Within the Scrum framework, you are a member of the Scrum Team (which includes the Scrum Master and the Product Owner), and also a member of the Development Team that forms a third of the Scrum triumvirate. You have no other title within the framework, and the distinctions you are making are invalid within the team-oriented structure of Scrum. Extreme Programming also uses a team-based approach, although it is actually a set of practices rather than a complete project management framework like Scrum.
You are likely to get a different answer on Workplace SE or Programmers. Here on PMSE, though, you'll get the project management perspective. From the agile PM perspective, your role should not have the boundaries you are attempting to layer on it.
Your Team Isn't a Scrum Team
Your team is probably not a Scrum team. Such a team would be self-organizing, and would have a Scrum Master and a Product Owner. While Scrum Teams exist within larger organizations, and may have people on the team who report to line managers like an "App Development Manager," neither the project nor the team would be run by someone in that role.

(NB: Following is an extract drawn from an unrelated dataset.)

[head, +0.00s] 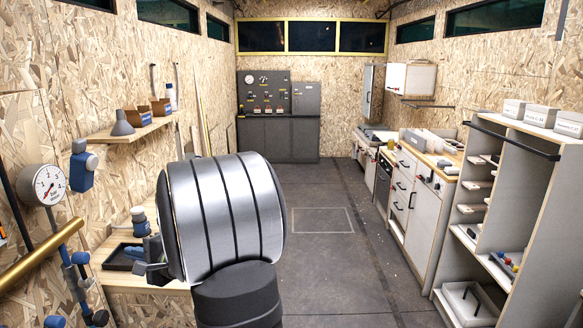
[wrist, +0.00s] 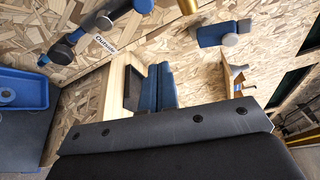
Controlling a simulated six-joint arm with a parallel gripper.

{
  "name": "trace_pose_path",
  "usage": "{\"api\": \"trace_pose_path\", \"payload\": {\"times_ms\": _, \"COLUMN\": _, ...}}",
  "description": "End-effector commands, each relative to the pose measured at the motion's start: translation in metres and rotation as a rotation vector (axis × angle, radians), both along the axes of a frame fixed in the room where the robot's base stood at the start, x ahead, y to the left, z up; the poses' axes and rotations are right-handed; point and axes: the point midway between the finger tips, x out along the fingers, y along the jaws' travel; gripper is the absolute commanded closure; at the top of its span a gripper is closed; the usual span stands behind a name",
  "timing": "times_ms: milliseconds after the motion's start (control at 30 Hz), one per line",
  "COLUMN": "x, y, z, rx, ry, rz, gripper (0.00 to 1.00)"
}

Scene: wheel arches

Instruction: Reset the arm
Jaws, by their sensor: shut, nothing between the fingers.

Additionally, Scrum and XP teams are cross-functional. Ideally, that means that everyone shares responsibility for all aspects of the product. While Scrum and XP teams can and do divvy up work within an iteration, the team as a whole collectively owns all the work and is often required to swarm over particular stories as a group. The fact that you have eight developers responsible for different things, as well as a manager and a team lead, means that:
- The team is likely to be assigned work rather than self-organizing to get work done.
- Team members aren't working on things cohesively because work is partitioned.
- Team members are being held individually accountable for deliverables, rather than being responsible for them as a team.
The fact that you have a separate "team lead" role also means that you have an internal hierarchy which is antithetical to the concept of a cross-functional, self-organizing team. Whatever else your team is or isn't, it isn't Scrum and it probably isn't agile.
Clarifying Your Role
Since your team isn't following a standard agile framework, you will probably want to clarify the scope of your role and your individual responsibilities with the person you are actually reporting to. In a command-and-control framework, that will be your project manager or line manager—and in some cases, both—rather than making assumptions or asking your teammates.